Margaret Lindsay (Actor) .. Helene von Lorbeer
Born: September 19, 1910
Died: May 09, 1981
Trivia: Born Margaret Kies, Margaret Lindsay was an all-American-looking lead and supporting actress with a low-pitched voice. She trained at the American Academy of Dramatic Arts in New York; unable to find roles in America, she went to London and gained stage experience there. After returning to America, she debuted onscreen in 1932. The following year she gained attention in Cavalcade, a Hollywood film with an all-British cast; supposedly, to land the role she lied to the studio and pretended to have an English background. Shortly thereafter she was signed by Warners and went on to appear in many films through the '30s; although appealing and talented, she had leads mostly in low-quality films, getting only supporting roles in major productions. Her B-movie experience included playing the female lead in seven Ellery Queen films. After leaving Warners she continued to appear mostly in B-movies, and later moved into character roles. She retired from the screen in 1963, going on to appear only in The Chadwicks, an unsuccessful 1973 TV pilot with Fred MacMurray. She never married.
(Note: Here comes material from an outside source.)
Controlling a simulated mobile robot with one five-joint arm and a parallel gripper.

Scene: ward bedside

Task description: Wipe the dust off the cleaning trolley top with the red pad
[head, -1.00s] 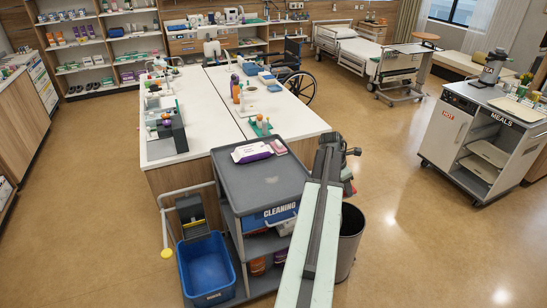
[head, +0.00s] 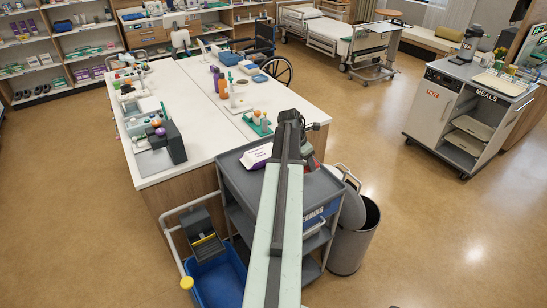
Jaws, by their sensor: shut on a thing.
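The grey cleaning trolley (head: 232,168) stands at the near end of a white-topped island. Its top is partly hidden behind my arm, and no dust can be made out at this size. My gripper (head: 312,160) is over the far right part of the trolley top, mostly hidden by my own arm. Whether the pad touches the top cannot be told. A white and purple wipes packet (head: 257,156) lies on the top's far left part.
A grey bin (head: 353,245) with a raised lid stands right of the trolley. The island (head: 190,88) behind carries bottles and trays. The meals trolley (head: 465,110) is far right, with clear floor between.
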Maris Wrixon (Actor) .. Dorothy Bennett
Born: January 01, 1917
Trivia: In films from 1938, statuesque brunette American actress Maris Wrixon fluctuated from full leads to supporting parts. In many of her films, Wrixon was bumped off in the first or second reel, but in just as many she was permitted to survive to the fadeout. She was starred in several Warner Bros. B-pictures of the 1940s, usually in remakes of earlier Warner A's. Horror fans remember her best as Boris Karloff's daughter in Monogram's The Ape (1941). Maris Wrixon retired in the late '40s following her marriage to film editor Rudi Fehr.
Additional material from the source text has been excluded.